Merchants share too much tracking information? Colour us un-surprised

Bitcoin transactions might be anonymous, but on the Internet, its users aren't – and according to research out of Princeton University, linking the two together is trivial on the modern, much-tracked Internet.

In fact, linking a user's cookies to their Bitcoin transactions is so straightforward, it's almost surprising it took this long for a paper like this to be published.

The paper sees privacy researcher Dillon Reisman and Princeton's Steven Goldfeder, Harry Kalodner and Arvind Narayanan demonstrate just how straightforward it can be to link cookies to cryptocurrency transactions:

Sorry Alice: we know who you are. Image: Arxiv paper.

Only small amounts of transaction information need to leak, they write, in order for “Alice” to be associated with her Bitcoin transactions. It's possible to infer the identity of users if they use privacy-protecting services like CoinJoin, a protocol designed to make Bitcoin transactions more anonymous. The protocol aims is to make it impossible to infer which inputs and outputs belong to each other.

Of 130 online merchants that accept Bitcoin, the researchers say, 53 leak payment information to 40 third parties, “most frequently from shopping cart pages,” and most of these on purpose (for advertising, analytics and the like).

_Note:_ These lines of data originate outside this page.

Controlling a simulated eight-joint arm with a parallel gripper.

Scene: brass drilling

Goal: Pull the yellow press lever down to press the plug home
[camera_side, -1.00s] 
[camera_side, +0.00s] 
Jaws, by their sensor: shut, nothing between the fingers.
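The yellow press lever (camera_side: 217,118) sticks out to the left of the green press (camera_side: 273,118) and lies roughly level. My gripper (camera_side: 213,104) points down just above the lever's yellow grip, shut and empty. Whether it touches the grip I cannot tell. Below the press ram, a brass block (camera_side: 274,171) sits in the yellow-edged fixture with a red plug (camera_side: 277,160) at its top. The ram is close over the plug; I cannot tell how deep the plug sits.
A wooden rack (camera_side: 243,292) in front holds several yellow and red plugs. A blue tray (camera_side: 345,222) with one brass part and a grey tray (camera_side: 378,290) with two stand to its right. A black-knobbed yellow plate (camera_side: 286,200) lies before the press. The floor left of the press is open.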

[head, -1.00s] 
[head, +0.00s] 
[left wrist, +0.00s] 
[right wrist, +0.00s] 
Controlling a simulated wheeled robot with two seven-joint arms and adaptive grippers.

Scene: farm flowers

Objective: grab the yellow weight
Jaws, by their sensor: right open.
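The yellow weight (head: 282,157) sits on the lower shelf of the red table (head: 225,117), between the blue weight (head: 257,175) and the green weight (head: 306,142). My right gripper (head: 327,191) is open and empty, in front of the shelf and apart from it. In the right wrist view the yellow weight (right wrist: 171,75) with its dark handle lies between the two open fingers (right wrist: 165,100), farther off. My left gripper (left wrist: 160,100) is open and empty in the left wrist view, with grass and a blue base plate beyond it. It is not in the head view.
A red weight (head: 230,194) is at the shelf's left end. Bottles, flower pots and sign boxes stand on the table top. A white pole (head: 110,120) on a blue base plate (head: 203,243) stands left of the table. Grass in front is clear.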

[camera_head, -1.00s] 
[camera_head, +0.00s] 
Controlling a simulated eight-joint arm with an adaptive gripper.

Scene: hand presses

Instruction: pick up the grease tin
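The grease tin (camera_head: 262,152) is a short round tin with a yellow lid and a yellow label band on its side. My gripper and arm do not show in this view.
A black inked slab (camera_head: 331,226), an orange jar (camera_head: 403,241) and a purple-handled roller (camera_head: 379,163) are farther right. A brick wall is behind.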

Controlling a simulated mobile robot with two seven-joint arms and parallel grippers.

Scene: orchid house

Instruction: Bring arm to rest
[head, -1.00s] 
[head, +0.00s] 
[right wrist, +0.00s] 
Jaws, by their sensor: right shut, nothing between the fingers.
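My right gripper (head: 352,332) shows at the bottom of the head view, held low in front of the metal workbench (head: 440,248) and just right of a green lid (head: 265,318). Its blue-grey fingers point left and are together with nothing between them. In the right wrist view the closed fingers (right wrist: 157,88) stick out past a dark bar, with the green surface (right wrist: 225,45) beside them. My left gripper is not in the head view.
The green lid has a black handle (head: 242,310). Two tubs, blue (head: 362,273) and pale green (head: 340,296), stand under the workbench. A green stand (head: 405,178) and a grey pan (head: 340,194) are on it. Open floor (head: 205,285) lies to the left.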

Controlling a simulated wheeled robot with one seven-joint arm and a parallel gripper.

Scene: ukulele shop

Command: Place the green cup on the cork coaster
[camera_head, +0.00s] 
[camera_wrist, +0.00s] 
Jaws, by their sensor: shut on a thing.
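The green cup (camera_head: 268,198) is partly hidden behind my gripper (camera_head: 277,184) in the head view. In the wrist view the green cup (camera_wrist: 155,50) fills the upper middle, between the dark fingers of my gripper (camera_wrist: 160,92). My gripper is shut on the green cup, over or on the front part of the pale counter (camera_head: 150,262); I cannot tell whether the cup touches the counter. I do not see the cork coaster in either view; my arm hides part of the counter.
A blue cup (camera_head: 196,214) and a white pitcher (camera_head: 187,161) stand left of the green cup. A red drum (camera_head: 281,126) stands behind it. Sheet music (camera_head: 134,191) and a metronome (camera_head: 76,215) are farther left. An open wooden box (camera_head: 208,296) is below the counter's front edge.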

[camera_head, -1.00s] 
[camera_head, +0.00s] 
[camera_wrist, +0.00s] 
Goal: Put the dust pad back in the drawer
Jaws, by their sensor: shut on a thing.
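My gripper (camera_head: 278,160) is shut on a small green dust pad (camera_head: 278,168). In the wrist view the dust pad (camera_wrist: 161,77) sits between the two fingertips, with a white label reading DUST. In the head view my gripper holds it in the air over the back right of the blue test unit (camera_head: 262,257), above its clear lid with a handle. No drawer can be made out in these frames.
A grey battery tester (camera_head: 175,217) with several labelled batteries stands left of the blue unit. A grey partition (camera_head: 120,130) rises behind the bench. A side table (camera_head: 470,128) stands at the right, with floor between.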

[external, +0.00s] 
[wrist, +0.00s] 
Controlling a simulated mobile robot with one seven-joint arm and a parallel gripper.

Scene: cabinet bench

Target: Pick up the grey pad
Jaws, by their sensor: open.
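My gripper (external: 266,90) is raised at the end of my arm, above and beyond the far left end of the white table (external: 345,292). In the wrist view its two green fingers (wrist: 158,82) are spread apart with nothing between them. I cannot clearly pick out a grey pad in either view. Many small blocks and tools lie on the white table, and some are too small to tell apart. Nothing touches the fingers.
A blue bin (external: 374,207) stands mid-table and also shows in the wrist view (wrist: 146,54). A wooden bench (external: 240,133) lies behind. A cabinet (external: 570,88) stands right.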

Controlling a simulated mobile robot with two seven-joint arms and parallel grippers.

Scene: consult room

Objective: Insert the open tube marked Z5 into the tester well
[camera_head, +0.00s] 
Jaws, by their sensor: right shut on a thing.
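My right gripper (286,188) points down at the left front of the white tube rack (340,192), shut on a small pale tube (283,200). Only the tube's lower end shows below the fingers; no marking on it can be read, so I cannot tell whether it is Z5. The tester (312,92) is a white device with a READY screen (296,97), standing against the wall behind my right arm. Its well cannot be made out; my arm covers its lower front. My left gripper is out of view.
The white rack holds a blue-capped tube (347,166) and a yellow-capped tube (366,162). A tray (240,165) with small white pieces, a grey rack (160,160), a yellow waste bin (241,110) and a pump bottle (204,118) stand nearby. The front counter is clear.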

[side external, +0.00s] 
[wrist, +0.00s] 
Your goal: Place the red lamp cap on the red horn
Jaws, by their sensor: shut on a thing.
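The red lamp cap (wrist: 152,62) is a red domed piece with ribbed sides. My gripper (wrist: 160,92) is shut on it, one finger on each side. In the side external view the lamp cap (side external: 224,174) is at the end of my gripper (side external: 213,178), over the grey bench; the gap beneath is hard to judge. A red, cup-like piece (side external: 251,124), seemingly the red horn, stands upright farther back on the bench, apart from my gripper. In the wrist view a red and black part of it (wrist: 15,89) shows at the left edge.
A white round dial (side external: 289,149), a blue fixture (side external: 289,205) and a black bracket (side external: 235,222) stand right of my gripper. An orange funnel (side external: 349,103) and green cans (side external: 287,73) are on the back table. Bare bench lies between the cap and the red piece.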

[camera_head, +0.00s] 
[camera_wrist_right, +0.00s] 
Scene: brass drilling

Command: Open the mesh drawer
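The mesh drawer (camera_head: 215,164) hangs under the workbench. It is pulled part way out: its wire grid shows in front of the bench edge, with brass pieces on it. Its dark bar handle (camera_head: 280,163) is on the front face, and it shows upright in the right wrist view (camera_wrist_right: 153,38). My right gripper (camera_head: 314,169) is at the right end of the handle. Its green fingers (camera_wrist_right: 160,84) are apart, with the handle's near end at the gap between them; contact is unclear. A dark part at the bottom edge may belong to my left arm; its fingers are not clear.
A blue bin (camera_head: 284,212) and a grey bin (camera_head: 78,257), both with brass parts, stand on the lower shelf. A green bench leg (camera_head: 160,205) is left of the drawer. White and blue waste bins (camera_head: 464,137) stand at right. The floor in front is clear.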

Worse, “many merchant websites have far more serious (and likely unintentional) information leaks that directly reveal the exact transaction on the blockchain to dozens of trackers”.

Of the 130 sites the researchers checked:

  • In total, 107 sites leaked some kind of transaction information;
  • 31 allowed third-party scripts to access users' Bitcoin addresses;
  • 104 shared the non-BTC denominated price of a transaction; and
  • 30 shared the transaction price in Bitcoin.

It doesn't help that even for someone running tracking protection, a substantial amount of personal information was passed around by the sites examined in the study.

Information type Without tracking protection With protection
E-mail 32 25
First name 27 20
Last name 25 19
User ID 15 12
Address 13 9
Full name 11 4
Phone 10 4
Company 5 4

A total of 49 merchants shared users' identifying information, and 38 shared that even if the user tries to stop them with tracking protection.

Users have very little protection against all this, the paper says: the danger is created by pervasive tracking, and it's down to merchants to give users better privacy.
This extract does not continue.